| WRITTEN REQUEST |
Only the lines from the line containing "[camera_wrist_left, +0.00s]" to the line containing "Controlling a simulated", with both of those lines, are to be repeated exactly. Leave the images out.

================

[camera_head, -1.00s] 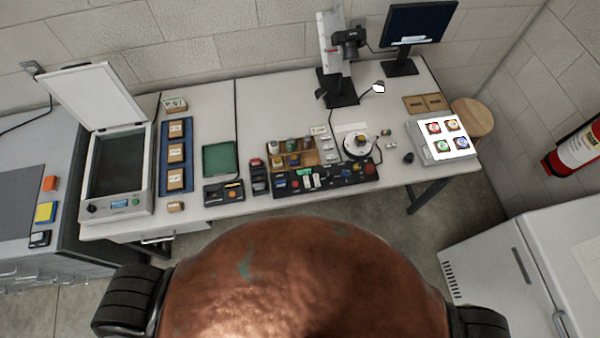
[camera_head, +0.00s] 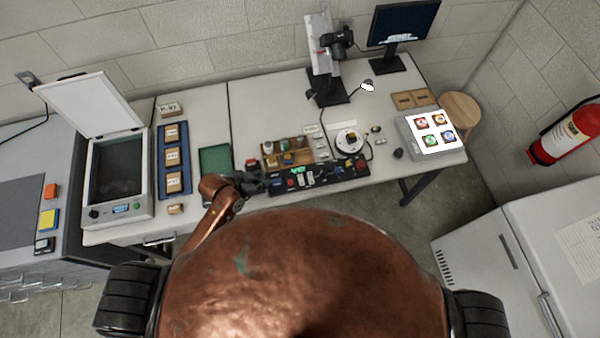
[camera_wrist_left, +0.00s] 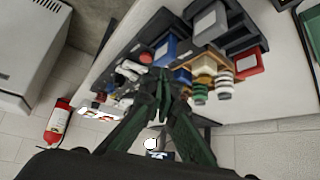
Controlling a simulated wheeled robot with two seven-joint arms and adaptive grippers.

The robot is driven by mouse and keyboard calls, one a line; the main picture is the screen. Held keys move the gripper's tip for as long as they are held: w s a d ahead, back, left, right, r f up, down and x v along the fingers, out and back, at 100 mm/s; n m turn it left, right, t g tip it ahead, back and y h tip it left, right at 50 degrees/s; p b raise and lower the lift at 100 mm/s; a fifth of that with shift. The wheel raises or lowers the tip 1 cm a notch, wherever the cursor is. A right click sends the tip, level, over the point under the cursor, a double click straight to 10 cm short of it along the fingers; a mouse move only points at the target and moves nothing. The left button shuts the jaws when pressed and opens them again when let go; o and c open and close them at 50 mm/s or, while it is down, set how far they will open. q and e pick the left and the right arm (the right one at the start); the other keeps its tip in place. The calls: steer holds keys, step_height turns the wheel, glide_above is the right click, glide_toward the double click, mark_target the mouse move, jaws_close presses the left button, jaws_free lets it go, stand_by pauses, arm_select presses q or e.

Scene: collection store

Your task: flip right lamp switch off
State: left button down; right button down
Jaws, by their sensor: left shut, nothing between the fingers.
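A copy stand lamp with a bright white head (camera_head: 367,85) stands right of the camera stand in the head view. A black control panel (camera_head: 322,181) with coloured buttons and small switches lies along the table's front edge. I cannot tell which switch belongs to the right lamp. My left gripper (camera_head: 256,184) is at the panel's left end, over the table's front edge. In the left wrist view its fingers (camera_wrist_left: 163,80) are together and empty, in front of the panel, with a red button (camera_wrist_left: 145,57) nearby. I cannot tell whether they touch anything. My right gripper is not in view.
Behind the panel stands a wooden tray (camera_head: 270,158) with small jars. A green tray (camera_head: 215,160) and an open scanner (camera_head: 119,170) lie to the left. A light box (camera_head: 412,125) with round coloured pieces is at the right end. A camera stand (camera_head: 322,60) rises behind.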

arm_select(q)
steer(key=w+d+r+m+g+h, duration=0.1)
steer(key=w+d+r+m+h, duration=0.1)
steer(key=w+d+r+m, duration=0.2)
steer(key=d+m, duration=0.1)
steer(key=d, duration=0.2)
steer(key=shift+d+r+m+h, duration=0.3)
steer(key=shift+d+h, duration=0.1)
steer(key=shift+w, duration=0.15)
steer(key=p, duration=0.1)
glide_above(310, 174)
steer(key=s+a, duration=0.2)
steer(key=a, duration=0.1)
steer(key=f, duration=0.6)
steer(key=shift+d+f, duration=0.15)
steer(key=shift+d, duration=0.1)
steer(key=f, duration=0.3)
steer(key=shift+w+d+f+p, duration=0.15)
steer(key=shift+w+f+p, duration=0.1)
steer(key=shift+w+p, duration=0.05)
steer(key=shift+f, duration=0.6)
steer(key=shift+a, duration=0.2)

================

| EXPECTED OUTPUT |
[camera_wrist_left, +0.00s] 
Controlling a simulated wheeled robot with two seven-joint arms and adaptive grippers.

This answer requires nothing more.